Hong Kong has always been on the fringes of Chinese empire, and as such it was a haven for rebels – in this case, Ming Dynasty loyalists who refused to accept the authority of the Qing, who came from foreign Manchu stock. Kangxi’s clearance was meant to root out any remaining resistance to his rule. More than 16,000 people were driven from their homes, and for eight years, imperial soldiers were authorised to kill anyone who was caught in Hong Kong.
After the evacuation order was lifted in 1669, fewer than 10 percent of Hong Kong’s original inhabitants returned. That provided an opportunity to the Hakka, a marginalised people who lived in enclaves throughout southern and central China. Hakka families came to Hong Kong and began establishing new homes on the fallow land.
The rich soil and bountiful sea of Sai Kung allowed the newcomers to catch fish and grow sweet potatoes, rice, corn, and peanuts. They harvested longan and lychee from the trees that grew wild in the region. When the villagers had surplus crops, they loaded them into sampans and took them to Sai Kung town, a Cantonese settlement, where they shopped, watched opera and visited barbers.
Both of the villages were home to several clans, which lived together in interconnected houses. Social life in Man Yee Wan revolved around temples dedicated to Tin Hau, the goddess of the sea, and Tai Wong Yeh, the patron saint of fishermen. Villagers spent weeks preparing for their respective feast days – Tin Hau’s in the spring, Tai Wong Yeh’s on the eve of the winter solstice. During the Tin Hau festival, villagers built an elaborate floral shrine that would be exploded by firecrackers at the end of the celebrations, with each villager rushing to pick up pieces of the shrine as lucky tokens.
By contrast, Sha Tsui Village was Catholic, like nearby Yim Tin Tsai. There were no temples, no ancestral hall, just a church and its associated rituals. Weddings were the only events that followed Chinese tradition.

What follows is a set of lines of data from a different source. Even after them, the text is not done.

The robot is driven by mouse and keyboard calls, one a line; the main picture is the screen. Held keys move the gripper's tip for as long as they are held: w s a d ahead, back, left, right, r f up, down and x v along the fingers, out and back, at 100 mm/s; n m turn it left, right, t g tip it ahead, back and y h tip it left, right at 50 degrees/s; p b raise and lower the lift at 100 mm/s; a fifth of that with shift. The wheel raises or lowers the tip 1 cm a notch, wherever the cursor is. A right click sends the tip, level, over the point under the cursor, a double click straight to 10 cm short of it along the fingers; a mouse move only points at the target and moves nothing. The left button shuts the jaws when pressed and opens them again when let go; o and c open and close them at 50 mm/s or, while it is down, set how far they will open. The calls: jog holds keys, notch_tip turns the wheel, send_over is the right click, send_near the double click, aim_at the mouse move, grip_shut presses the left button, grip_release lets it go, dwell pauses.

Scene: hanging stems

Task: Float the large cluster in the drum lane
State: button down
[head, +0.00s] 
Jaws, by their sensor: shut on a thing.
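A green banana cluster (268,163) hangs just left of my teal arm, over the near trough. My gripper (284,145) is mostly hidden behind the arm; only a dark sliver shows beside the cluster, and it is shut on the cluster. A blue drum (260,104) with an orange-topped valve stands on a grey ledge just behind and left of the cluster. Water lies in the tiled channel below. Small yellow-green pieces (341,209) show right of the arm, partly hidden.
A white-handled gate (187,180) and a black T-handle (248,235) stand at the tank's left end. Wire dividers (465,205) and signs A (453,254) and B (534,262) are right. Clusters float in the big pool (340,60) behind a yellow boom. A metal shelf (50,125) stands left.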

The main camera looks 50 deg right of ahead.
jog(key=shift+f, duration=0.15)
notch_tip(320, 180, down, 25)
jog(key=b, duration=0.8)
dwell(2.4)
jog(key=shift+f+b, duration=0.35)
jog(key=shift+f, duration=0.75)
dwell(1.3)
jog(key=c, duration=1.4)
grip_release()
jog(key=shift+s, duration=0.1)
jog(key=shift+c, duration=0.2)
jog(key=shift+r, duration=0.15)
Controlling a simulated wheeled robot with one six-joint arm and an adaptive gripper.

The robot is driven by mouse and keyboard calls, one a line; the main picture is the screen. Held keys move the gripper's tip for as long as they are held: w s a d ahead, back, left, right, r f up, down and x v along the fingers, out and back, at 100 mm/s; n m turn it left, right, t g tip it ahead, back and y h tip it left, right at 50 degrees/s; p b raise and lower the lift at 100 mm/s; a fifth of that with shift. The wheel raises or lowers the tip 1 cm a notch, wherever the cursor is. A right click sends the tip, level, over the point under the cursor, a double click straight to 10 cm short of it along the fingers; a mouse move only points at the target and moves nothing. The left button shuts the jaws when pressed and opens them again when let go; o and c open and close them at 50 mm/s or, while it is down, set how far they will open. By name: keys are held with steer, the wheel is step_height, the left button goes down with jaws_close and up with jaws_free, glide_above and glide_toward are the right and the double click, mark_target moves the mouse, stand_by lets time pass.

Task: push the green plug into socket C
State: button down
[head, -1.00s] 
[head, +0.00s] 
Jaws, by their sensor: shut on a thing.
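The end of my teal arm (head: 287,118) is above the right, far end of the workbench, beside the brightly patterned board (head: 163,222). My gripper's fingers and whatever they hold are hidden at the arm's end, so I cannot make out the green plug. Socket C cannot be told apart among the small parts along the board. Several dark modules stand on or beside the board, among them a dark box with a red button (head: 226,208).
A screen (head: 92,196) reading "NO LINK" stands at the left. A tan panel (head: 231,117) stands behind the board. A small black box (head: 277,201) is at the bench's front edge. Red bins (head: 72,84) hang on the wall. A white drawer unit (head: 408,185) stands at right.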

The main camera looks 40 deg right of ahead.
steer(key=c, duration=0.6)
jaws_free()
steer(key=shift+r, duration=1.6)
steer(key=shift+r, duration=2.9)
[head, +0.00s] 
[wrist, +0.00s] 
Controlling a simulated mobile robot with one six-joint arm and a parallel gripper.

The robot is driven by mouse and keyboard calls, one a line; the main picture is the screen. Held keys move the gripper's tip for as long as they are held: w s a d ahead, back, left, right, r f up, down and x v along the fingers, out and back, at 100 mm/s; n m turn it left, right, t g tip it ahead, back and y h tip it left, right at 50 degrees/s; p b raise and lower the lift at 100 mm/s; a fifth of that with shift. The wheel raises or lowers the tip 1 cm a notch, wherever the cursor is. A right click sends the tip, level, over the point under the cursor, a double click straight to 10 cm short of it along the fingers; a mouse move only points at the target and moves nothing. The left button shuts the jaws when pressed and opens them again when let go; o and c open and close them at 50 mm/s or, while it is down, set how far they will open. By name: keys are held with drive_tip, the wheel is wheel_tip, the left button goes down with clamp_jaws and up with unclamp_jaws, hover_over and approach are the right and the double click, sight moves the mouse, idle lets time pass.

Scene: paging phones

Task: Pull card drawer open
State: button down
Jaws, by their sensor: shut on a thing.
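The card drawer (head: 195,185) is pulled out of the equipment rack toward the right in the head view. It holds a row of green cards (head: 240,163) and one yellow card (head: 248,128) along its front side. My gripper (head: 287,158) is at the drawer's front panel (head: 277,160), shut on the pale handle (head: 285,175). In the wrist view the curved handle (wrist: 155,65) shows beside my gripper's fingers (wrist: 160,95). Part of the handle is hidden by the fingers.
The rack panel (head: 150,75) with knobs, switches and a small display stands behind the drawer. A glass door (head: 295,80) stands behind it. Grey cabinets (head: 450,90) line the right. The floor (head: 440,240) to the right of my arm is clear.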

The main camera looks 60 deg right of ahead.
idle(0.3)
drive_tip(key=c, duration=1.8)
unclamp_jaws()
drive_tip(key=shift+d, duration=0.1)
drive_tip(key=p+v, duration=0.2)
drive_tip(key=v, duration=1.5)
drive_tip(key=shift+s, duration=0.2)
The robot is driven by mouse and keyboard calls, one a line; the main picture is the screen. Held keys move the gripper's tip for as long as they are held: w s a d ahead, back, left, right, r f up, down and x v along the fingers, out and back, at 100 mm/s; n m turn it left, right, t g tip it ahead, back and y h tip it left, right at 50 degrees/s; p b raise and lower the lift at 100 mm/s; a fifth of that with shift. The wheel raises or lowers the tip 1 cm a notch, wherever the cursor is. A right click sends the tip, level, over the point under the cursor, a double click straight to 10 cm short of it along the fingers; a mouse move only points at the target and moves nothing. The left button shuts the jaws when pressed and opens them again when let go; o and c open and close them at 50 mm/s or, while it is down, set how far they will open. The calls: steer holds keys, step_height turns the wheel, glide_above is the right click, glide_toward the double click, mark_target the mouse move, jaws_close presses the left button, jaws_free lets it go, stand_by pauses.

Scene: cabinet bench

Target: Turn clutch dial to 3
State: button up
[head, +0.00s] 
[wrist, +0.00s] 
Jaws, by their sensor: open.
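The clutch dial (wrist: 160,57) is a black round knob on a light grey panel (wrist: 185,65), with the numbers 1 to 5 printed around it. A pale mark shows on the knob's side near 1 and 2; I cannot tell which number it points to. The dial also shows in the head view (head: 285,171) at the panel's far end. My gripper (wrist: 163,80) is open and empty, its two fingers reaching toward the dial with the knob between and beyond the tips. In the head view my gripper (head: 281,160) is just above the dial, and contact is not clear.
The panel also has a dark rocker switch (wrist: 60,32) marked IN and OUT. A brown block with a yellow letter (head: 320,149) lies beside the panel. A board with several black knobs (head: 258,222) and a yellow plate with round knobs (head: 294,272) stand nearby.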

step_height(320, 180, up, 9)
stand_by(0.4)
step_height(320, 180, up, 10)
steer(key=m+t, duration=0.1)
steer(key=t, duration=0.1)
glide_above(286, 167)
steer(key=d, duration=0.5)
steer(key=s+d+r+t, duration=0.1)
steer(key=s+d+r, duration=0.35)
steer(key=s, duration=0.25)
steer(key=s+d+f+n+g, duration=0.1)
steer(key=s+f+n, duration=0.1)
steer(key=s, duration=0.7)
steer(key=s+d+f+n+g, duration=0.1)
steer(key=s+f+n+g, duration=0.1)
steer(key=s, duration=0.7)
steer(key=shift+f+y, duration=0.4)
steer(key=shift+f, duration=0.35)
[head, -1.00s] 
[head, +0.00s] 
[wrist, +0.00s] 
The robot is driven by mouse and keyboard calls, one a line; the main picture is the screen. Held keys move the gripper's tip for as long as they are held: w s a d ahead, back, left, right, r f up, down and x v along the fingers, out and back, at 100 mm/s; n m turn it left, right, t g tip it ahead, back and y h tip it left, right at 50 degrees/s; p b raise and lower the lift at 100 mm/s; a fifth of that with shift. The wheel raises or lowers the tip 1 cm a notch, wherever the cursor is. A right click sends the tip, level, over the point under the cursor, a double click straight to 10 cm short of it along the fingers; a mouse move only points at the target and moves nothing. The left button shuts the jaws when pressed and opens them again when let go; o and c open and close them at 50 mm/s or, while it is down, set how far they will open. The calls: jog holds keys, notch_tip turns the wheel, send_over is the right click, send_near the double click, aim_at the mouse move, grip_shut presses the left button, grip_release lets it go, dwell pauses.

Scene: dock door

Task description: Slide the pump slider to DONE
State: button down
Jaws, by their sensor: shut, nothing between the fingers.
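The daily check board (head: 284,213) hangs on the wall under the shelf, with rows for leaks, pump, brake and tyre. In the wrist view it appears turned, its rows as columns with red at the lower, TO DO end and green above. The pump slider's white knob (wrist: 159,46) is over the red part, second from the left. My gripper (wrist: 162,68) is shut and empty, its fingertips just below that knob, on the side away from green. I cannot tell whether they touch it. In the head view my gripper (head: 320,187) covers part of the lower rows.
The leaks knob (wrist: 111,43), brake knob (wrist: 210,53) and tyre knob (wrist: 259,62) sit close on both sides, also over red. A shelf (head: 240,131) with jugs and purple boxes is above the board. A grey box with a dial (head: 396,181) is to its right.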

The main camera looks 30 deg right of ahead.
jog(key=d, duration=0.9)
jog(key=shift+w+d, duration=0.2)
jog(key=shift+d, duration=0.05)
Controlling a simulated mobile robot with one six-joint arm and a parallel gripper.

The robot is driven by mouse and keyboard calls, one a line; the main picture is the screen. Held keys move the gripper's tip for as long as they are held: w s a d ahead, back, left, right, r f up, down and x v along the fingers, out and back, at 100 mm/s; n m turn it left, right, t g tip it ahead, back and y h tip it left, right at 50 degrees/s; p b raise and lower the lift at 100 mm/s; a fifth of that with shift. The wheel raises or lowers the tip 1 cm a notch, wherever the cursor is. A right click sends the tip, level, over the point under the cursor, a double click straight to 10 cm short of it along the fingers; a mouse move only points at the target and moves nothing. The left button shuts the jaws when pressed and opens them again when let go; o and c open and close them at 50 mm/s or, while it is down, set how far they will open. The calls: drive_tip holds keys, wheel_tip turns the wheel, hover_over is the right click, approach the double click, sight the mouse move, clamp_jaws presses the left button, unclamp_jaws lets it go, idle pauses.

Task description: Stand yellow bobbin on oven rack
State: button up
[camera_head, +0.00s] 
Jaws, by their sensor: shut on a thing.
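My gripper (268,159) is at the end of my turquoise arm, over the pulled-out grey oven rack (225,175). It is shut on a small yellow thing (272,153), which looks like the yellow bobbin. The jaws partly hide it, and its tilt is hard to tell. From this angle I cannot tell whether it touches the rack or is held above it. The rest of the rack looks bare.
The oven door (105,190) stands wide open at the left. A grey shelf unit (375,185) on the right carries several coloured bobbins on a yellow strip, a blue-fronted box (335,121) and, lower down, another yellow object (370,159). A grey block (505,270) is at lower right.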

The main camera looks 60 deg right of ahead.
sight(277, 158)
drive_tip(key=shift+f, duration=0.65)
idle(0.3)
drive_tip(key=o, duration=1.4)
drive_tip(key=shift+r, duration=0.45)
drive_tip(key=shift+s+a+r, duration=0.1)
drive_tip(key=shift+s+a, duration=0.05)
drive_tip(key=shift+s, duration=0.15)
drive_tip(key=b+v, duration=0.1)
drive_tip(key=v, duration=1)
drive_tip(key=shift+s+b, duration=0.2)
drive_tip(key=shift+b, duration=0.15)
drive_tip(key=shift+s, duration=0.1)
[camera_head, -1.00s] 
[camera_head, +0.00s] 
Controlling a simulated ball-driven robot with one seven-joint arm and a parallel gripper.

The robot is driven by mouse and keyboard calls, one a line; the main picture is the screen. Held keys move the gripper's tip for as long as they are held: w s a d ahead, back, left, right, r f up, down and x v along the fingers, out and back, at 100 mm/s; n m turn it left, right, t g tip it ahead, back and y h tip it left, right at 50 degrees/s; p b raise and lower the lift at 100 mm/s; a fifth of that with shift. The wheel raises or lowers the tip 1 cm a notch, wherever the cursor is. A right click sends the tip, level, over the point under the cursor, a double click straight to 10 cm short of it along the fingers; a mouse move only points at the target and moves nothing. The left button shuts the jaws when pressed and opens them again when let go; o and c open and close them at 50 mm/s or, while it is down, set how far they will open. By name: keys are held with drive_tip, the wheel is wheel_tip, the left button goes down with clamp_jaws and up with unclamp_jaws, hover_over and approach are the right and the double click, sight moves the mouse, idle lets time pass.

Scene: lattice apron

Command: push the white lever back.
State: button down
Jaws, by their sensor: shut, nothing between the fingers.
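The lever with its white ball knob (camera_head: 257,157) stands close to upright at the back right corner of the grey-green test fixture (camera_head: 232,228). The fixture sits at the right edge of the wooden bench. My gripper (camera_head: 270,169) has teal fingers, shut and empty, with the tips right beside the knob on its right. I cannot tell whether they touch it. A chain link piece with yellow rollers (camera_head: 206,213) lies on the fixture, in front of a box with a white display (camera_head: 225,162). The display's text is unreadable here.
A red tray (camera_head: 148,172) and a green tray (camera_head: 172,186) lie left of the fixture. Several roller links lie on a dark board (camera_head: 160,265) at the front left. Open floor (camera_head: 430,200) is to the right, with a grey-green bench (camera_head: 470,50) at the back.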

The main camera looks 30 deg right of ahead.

Even after the British leased the New Territories in 1898, life continued as it had for centuries. Village schools taught their children in Hakka, and the Sai Kung exhibition includes an introduction to the language. “Have you eaten yet?” is sik6 faan6 mei6 aa3 in Cantonese, but siit fan m zen in Hakka.
There are also cheeky turns of phrases. When a girl is born into a Hakka family, people will say they have received a “zu njug bad,” which literally means a bowl of pork. “The term stemmed from the wedding ritual with the Hakka bride carrying bowls of pork meat to her own parents on the third day after marriage,” explains the exhibition text.
Things began to change in the 1950s, when more and more villagers left to find work in the United Kingdom. But there was even more upheaval in the rest of Hong Kong. The flood of migrants that washed over the city after World War II and the Communist victory in mainland China put a serious strain on the city’s resources. With China closed off to the outside world, the city had to rely on its few reservoirs for drinking water, and by the 1960s, they were running dry. Water rationing made life miserable for millions of people. And so the government planned more reservoirs.
Unfortunately, the land most suited for these huge new bodies of water — Shek Pik on Lantau, the valley around Man Yee Wan in Sai Kung and Plover Cove in Tai Po — were occupied by several hundred villagers. The government drew up plans to resettle them. In Tai Po, new housing was built along Plover Cove Road, next to the historic market town along the the shores of the Lam Tsuen River. A few blocks were set aside for the Shek Pik New Village in Tsuen Wan.
The High Island Reservoir was even larger than Shek Pik or Plover Cove, and so the resettlement of its villagers was in some ways more transformative than what happened in Tai Po and Tsuen Wan, which were also home to a growing number of migrants from the mainland. In 1970, land was reclaimed next to Sai Kung town, right in front of the historic Tin Hau Temple, and the government built seven ancestral halls and ten blocks of five-storey apartment buildings to accommodate the roughly 500 displaced villagers. Existing Sai Kung residents were upset that buildings might block the Ting Hau Temple, cutting off its feng shui, so a series of open spaces were reserved, creating a path between the temple and the sea.
Today, this resettlement estate — officially known as the Man Yee Wan/Sha Tsui New Village — forms the heart of Sai Kung town. The seaside location and leafy open spaces have made it a coveted place to live and linger, and the ground floor of the five-storey resettlement blocks are filled with restaurants and cafés. There are few obvious hints at this neighbourhood’s underwater past, but now you know where you look.